WORK REQUIRED: Which lines run from the line with "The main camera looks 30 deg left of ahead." to the end of the entries? Write out exactly those, leaving out the pictures.

::: EXERCISE INPUT :::

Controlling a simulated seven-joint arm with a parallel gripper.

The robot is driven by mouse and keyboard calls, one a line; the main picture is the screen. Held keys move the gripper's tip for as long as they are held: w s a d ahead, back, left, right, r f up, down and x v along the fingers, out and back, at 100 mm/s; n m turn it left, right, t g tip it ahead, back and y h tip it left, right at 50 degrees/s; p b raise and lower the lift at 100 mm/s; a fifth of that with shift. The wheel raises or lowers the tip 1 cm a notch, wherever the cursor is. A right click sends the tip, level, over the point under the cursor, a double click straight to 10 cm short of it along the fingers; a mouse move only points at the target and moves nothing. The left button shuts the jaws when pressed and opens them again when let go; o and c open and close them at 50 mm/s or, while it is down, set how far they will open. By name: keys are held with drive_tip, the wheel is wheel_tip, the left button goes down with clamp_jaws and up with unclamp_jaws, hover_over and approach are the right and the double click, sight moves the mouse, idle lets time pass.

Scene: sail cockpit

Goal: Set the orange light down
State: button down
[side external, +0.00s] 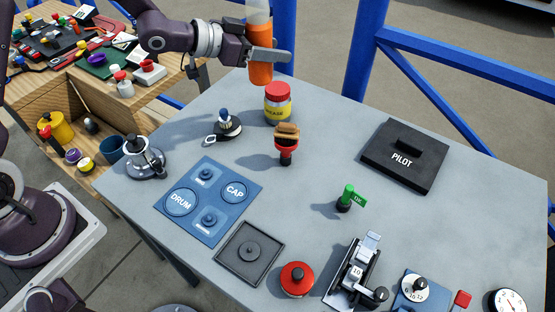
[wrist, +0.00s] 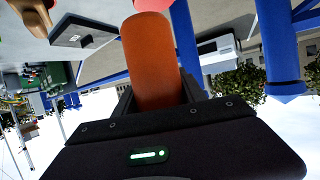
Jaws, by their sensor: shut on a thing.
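The orange light (side external: 260,66) is an orange cylinder with a pale, translucent top. It is upright in the side external view, at the back edge of the grey table (side external: 330,140). My gripper (side external: 268,56) is shut on its body. The light appears to be held above the table, behind the yellow jar; the exact gap under it is hard to tell.
A yellow jar with a red lid (side external: 277,103) stands close in front of the light. Blue rails (side external: 470,65) run behind.

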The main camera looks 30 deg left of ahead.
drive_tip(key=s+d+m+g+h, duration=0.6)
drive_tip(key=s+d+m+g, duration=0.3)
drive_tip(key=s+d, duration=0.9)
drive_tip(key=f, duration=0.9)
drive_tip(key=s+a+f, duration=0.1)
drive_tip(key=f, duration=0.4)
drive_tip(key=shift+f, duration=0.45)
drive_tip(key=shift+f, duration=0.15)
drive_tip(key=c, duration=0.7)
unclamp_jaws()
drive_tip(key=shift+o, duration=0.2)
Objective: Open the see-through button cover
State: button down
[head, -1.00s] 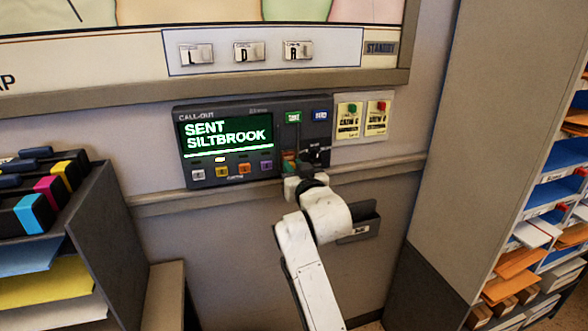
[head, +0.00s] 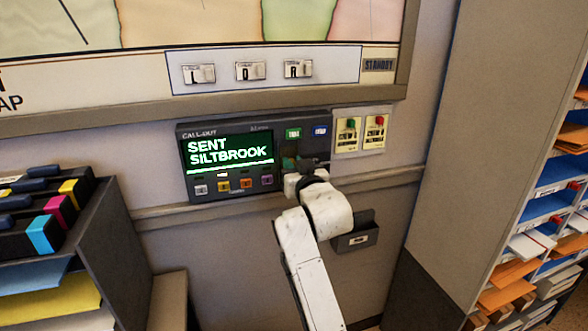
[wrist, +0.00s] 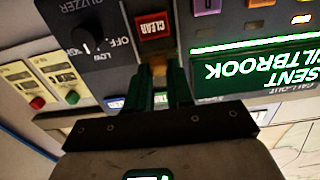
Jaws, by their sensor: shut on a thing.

:::

ANSWER TO THIS TASK:
The main camera looks 30 deg left of ahead.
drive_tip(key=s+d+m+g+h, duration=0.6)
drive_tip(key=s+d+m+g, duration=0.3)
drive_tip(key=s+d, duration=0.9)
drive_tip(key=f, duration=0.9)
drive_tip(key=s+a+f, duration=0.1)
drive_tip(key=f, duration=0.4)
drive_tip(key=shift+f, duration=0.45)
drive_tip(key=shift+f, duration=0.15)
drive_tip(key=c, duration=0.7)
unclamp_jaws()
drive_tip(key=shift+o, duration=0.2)
Objective: Open the see-through button cover
State: button down
[head, -1.00s] 
[head, +0.00s] 
[wrist, +0.00s] 
Jaws, by their sensor: shut on a thing.

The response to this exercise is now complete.